» **Your task**: Where a line holds the word "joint", copy that line.

Robot state and action records
** Begin **
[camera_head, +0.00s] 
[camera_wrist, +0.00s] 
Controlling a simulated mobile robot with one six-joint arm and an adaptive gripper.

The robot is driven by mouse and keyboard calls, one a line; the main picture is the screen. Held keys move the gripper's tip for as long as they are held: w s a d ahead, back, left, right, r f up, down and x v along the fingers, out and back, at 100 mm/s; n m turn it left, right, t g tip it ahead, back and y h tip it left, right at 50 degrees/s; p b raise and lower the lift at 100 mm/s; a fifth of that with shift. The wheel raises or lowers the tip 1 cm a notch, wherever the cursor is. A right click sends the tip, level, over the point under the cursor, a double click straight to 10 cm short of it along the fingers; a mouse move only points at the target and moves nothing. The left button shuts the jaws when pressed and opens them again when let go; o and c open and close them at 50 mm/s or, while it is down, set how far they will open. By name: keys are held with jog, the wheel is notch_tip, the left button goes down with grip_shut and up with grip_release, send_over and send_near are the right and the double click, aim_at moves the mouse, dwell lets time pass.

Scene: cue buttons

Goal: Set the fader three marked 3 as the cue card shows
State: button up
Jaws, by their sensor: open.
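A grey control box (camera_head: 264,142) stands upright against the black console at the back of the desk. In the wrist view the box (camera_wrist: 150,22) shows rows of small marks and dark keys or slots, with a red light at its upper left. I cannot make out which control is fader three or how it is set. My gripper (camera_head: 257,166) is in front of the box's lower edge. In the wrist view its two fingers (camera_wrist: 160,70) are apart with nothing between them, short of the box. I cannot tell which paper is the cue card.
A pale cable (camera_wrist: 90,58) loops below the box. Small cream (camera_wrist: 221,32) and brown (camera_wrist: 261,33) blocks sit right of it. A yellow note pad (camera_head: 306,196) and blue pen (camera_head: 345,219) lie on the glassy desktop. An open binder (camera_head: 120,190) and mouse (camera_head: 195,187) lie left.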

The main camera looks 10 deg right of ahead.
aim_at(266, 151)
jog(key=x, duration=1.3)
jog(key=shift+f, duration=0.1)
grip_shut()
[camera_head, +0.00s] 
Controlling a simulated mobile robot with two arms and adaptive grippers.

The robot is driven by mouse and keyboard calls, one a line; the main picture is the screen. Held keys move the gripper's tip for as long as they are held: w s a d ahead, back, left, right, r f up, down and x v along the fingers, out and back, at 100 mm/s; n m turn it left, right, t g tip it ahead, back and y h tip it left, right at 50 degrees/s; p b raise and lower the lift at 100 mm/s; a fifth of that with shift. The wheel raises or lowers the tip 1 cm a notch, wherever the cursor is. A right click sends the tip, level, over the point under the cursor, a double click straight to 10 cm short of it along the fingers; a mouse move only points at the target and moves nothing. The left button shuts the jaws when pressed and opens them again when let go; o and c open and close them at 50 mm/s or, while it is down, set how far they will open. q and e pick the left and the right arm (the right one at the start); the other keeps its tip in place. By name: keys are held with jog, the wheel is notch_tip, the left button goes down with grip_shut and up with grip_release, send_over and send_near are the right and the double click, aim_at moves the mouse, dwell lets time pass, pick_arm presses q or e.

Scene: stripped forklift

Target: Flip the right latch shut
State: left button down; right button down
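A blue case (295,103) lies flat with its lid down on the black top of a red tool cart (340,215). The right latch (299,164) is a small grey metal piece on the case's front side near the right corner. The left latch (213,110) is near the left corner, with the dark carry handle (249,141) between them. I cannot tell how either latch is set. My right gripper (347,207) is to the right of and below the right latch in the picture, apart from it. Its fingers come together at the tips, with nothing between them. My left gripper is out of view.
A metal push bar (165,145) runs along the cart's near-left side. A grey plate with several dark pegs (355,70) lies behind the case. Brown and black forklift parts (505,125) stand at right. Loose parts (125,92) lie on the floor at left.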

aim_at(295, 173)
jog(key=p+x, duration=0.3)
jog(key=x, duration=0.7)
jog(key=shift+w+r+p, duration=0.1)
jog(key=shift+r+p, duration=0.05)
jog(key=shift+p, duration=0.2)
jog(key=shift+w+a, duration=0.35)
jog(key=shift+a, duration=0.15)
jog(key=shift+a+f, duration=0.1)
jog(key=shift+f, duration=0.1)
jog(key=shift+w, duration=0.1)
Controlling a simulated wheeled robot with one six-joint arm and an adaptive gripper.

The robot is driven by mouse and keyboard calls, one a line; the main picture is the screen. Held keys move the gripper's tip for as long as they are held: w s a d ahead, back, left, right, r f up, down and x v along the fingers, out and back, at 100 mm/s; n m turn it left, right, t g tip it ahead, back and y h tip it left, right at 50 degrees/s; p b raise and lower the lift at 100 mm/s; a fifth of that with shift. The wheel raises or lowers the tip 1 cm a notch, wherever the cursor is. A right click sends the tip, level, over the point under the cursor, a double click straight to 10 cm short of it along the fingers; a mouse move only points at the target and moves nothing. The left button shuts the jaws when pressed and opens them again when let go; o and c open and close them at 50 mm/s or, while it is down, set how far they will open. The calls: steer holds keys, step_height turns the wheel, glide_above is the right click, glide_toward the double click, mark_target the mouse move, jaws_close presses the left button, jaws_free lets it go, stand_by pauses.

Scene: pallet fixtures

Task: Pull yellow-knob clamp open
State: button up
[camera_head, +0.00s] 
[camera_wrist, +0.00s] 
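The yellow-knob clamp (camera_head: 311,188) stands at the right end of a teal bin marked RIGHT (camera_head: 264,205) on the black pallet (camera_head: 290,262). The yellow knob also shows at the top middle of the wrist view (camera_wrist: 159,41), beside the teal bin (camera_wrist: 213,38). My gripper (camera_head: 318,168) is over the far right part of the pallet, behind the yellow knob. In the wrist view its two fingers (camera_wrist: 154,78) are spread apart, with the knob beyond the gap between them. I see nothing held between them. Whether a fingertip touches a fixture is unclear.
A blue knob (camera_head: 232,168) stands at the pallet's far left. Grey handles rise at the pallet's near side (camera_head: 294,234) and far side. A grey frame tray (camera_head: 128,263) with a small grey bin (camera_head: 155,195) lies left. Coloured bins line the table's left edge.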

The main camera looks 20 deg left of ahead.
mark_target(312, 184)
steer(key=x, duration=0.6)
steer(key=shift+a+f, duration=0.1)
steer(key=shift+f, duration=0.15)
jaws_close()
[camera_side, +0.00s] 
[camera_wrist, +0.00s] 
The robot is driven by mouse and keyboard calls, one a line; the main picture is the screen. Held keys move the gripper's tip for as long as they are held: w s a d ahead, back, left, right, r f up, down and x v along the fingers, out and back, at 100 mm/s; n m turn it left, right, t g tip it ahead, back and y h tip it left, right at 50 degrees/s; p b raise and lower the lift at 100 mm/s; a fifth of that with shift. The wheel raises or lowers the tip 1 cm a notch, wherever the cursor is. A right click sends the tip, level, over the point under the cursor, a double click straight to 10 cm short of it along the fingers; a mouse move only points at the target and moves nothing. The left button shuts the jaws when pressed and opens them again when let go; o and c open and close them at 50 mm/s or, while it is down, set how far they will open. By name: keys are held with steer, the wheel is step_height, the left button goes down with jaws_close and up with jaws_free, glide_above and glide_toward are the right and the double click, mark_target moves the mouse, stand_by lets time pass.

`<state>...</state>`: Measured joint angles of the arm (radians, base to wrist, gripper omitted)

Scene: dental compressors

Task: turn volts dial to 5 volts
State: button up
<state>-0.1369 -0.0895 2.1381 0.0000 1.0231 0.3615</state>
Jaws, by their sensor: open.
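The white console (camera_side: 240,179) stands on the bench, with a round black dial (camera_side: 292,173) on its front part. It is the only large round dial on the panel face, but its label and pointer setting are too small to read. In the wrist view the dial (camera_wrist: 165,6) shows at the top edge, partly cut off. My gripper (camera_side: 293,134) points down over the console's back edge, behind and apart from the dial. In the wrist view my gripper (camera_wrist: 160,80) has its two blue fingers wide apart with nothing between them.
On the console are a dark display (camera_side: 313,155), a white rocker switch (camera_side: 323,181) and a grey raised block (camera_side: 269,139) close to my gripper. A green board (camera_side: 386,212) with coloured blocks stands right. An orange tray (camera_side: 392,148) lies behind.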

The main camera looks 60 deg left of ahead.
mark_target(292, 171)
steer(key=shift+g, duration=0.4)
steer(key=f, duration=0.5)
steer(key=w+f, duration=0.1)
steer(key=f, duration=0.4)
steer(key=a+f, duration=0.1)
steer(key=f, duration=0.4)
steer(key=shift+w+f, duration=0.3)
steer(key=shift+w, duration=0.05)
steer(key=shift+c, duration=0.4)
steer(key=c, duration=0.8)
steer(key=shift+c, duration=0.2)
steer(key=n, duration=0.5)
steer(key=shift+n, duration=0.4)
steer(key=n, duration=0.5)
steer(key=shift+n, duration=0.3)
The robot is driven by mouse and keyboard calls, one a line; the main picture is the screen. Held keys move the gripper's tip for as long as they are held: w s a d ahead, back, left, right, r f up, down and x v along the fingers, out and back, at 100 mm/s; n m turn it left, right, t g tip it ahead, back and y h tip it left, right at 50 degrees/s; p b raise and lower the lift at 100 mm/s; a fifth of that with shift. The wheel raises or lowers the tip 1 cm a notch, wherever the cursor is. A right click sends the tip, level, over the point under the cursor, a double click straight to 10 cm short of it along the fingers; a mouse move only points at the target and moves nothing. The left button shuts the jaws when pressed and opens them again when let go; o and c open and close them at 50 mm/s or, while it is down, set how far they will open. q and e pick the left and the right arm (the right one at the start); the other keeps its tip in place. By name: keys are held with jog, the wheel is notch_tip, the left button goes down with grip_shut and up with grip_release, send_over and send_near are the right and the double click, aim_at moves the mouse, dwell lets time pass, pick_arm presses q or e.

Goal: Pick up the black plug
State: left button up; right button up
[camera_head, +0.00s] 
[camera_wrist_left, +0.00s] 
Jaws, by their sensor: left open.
** End **
» **Output of the task**:
Controlling a simulated mobile robot with one six-joint arm and an adaptive gripper.
Controlling a simulated wheeled robot with one six-joint arm and an adaptive gripper.
`<state>...</state>`: Measured joint angles of the arm (radians, base to wrist, gripper omitted)

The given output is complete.